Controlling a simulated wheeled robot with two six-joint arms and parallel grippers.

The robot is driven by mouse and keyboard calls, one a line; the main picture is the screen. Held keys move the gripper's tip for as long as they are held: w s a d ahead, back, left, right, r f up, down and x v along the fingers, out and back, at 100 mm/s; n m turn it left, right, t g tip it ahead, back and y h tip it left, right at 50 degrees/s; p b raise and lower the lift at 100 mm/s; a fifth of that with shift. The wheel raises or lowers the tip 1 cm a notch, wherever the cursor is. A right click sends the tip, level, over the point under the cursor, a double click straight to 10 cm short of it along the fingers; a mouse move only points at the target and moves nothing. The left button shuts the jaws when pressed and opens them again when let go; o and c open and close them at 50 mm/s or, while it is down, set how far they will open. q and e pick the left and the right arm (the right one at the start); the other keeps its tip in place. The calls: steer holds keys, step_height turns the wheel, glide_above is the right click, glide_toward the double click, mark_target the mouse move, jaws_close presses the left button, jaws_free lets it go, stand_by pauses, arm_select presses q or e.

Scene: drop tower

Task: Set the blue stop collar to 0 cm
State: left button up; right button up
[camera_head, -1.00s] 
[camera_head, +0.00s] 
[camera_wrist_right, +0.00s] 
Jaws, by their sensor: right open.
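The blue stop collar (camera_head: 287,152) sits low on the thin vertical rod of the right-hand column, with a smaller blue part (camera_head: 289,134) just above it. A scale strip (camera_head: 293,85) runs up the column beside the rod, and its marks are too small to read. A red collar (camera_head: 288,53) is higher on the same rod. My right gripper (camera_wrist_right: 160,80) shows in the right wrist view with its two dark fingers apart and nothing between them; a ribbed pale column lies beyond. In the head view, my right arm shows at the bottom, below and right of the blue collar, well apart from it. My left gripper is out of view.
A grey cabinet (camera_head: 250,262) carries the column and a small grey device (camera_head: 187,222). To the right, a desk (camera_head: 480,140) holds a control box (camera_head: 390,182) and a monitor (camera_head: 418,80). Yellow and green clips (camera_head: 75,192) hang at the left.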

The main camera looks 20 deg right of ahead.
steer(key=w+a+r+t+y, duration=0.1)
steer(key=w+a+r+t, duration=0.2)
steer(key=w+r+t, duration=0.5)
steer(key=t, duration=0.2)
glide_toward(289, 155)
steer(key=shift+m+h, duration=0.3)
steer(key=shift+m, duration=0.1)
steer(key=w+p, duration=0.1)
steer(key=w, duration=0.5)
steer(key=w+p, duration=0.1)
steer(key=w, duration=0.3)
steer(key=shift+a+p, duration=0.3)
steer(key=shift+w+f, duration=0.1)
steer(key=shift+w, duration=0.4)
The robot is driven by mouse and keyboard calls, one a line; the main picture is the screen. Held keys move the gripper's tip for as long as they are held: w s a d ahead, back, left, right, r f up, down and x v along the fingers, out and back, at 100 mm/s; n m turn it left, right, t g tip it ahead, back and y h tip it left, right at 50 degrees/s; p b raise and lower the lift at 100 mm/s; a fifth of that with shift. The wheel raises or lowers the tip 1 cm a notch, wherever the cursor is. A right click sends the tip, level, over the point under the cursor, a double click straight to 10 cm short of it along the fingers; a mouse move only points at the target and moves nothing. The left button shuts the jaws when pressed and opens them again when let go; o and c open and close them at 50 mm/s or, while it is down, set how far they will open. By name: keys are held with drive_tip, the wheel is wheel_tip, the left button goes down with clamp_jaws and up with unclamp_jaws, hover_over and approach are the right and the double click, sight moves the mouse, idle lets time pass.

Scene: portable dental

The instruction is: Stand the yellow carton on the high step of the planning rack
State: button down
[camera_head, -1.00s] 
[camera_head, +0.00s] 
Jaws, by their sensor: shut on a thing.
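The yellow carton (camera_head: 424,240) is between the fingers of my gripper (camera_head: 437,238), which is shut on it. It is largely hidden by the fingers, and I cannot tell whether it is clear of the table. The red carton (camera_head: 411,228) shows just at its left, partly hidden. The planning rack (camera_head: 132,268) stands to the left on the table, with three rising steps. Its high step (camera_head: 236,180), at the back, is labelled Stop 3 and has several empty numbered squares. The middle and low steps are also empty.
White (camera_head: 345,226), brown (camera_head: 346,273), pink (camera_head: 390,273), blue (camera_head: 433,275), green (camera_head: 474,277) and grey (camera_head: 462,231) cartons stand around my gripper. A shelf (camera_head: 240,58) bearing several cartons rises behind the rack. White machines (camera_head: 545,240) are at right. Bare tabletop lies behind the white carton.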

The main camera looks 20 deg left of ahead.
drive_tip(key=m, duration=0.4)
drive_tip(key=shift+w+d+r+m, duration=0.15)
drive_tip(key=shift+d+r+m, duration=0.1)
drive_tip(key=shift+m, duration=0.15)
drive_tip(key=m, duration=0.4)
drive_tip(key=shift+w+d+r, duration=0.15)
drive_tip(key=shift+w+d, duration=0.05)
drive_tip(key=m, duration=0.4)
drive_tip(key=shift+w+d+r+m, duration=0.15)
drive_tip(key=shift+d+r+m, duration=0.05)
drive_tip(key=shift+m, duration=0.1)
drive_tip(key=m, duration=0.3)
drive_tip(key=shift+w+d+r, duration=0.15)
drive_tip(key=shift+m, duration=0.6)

□ □ □

■ **PROBLEM DETAILS**
Quote each line above in full, word for word.

■ **ANSWER TO THE EXERCISE**
Controlling a simulated wheeled robot with two six-joint arms and parallel grippers.

The robot is driven by mouse and keyboard calls, one a line; the main picture is the screen. Held keys move the gripper's tip for as long as they are held: w s a d ahead, back, left, right, r f up, down and x v along the fingers, out and back, at 100 mm/s; n m turn it left, right, t g tip it ahead, back and y h tip it left, right at 50 degrees/s; p b raise and lower the lift at 100 mm/s; a fifth of that with shift. The wheel raises or lowers the tip 1 cm a notch, wherever the cursor is. A right click sends the tip, level, over the point under the cursor, a double click straight to 10 cm short of it along the fingers; a mouse move only points at the target and moves nothing. The left button shuts the jaws when pressed and opens them again when let go; o and c open and close them at 50 mm/s or, while it is down, set how far they will open. q and e pick the left and the right arm (the right one at the start); the other keeps its tip in place. The calls: steer holds keys, step_height turns the wheel, glide_above is the right click, glide_toward the double click, mark_target the mouse move, jaws_close presses the left button, jaws_free lets it go, stand_by pauses, arm_select presses q or e.

Scene: drop tower

Task: Set the blue stop collar to 0 cm
State: left button up; right button up
[camera_head, -1.00s] 
[camera_head, +0.00s] 
[camera_wrist_right, +0.00s] 
Jaws, by their sensor: right open.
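The blue stop collar (camera_head: 287,152) sits low on the thin vertical rod of the right-hand column, with a smaller blue part (camera_head: 289,134) just above it. A scale strip (camera_head: 293,85) runs up the column beside the rod, and its marks are too small to read. A red collar (camera_head: 288,53) is higher on the same rod. My right gripper (camera_wrist_right: 160,80) shows in the right wrist view with its two dark fingers apart and nothing between them; a ribbed pale column lies beyond. In the head view, my right arm shows at the bottom, below and right of the blue collar, well apart from it. My left gripper is out of view.
A grey cabinet (camera_head: 250,262) carries the column and a small grey device (camera_head: 187,222). To the right, a desk (camera_head: 480,140) holds a control box (camera_head: 390,182) and a monitor (camera_head: 418,80). Yellow and green clips (camera_head: 75,192) hang at the left.

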The main camera looks 20 deg right of ahead.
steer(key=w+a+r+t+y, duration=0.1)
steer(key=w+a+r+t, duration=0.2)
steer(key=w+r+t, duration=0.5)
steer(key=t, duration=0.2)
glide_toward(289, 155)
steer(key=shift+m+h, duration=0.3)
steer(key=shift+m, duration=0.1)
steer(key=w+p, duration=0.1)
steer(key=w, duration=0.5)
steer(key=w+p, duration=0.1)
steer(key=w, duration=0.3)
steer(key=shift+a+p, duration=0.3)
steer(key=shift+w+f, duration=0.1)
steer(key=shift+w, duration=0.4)
The robot is driven by mouse and keyboard calls, one a line; the main picture is the screen. Held keys move the gripper's tip for as long as they are held: w s a d ahead, back, left, right, r f up, down and x v along the fingers, out and back, at 100 mm/s; n m turn it left, right, t g tip it ahead, back and y h tip it left, right at 50 degrees/s; p b raise and lower the lift at 100 mm/s; a fifth of that with shift. The wheel raises or lowers the tip 1 cm a notch, wherever the cursor is. A right click sends the tip, level, over the point under the cursor, a double click straight to 10 cm short of it along the fingers; a mouse move only points at the target and moves nothing. The left button shuts the jaws when pressed and opens them again when let go; o and c open and close them at 50 mm/s or, while it is down, set how far they will open. By name: keys are held with drive_tip, the wheel is wheel_tip, the left button goes down with clamp_jaws and up with unclamp_jaws, hover_over and approach are the right and the double click, sight moves the mouse, idle lets time pass.

Scene: portable dental

The instruction is: Stand the yellow carton on the high step of the planning rack
State: button down
[camera_head, -1.00s] 
[camera_head, +0.00s] 
Jaws, by their sensor: shut on a thing.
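The yellow carton (camera_head: 424,240) is between the fingers of my gripper (camera_head: 437,238), which is shut on it. It is largely hidden by the fingers, and I cannot tell whether it is clear of the table. The red carton (camera_head: 411,228) shows just at its left, partly hidden. The planning rack (camera_head: 132,268) stands to the left on the table, with three rising steps. Its high step (camera_head: 236,180), at the back, is labelled Stop 3 and has several empty numbered squares. The middle and low steps are also empty.
White (camera_head: 345,226), brown (camera_head: 346,273), pink (camera_head: 390,273), blue (camera_head: 433,275), green (camera_head: 474,277) and grey (camera_head: 462,231) cartons stand around my gripper. A shelf (camera_head: 240,58) bearing several cartons rises behind the rack. White machines (camera_head: 545,240) are at right. Bare tabletop lies behind the white carton.

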The main camera looks 20 deg left of ahead.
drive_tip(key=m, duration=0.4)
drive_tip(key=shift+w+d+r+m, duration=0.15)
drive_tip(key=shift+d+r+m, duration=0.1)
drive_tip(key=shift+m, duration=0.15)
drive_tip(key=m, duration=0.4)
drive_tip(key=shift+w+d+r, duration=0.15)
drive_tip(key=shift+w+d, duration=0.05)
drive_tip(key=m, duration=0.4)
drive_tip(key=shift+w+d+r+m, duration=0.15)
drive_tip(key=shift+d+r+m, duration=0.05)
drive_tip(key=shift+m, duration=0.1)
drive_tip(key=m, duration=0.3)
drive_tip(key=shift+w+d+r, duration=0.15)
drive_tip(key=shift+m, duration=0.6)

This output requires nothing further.